VOX is committed to expanding the breadth and scope of accessible programming by training and increasing the capacity of disabled and marginalized artists and experts.
Culturally Responsive Audio Describer Workshop
Through Open Door Theater and in a joint venture with the American Repertory Theater, we ran the first of its kind BIPOC/AAPI Audio Describer Training to increase the pool of Culturally Competent Audio Describers in MA. Currently, the large majority of providers in the field globally are non-disabled, white, and often lack the cultural competency to adequately describe the work of diverse playwrights. We recruited Thomas Reid and Cheryl Green, expert AD trainers and BIPOC/AAPI trainees from the black actor community, the Boston Black Writers Association and the Asian American Playwrights Association, and the local interpreter pool to train them in the art of Culturally Competent Audio Description. Then we facilitated hiring and onboarding our trainees to local arts organizations to train and model new practices in audio description, including the best practice of inclusion of a blind expert consultant on teams, revolutionizing and improving the quality of access in MA.

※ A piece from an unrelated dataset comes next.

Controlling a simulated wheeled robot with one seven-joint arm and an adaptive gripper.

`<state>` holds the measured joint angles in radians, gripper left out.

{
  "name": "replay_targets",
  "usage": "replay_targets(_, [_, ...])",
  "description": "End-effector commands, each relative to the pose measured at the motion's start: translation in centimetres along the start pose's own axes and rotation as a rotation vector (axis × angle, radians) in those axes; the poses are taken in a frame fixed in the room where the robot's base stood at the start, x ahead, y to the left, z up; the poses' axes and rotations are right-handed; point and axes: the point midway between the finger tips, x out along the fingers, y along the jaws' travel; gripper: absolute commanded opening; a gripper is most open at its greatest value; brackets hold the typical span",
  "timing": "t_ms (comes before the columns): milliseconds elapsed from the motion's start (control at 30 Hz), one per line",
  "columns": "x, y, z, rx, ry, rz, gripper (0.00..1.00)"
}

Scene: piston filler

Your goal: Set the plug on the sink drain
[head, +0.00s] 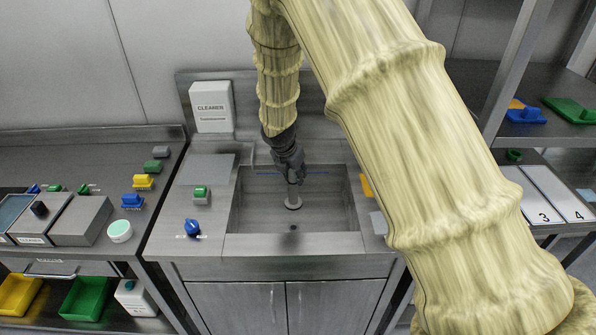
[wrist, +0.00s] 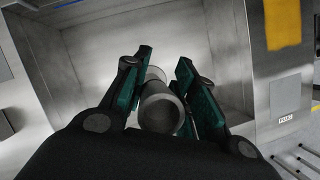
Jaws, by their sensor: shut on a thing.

Applications are open for the next Culturally Responsive AD Training Session scheduled for JANUARY 10, 17, 24, 2024 on ZOOM.
This workshop is intended to be a level one course for Audio Description Candidates to increase the cultural competency of Audio Description for live events in Massachusetts and beyond. It is open to actors, voice actors, writers, and anyone interested in the field of theater, performances and access. Audio Description is a paid access service for live performances. There will be hands-on activities in class and brief at-home exercises in a fun, supportive learning environment. We will touch on the full AD life cycle including writing, narrating, community building, the live theater experience, delivery, and evaluation of Audio Description. Facilitators are Thomas Reid, Audio Description narrator, producer, and Advocate and Cheryl Green, Audio Description writer, narrator, and producer.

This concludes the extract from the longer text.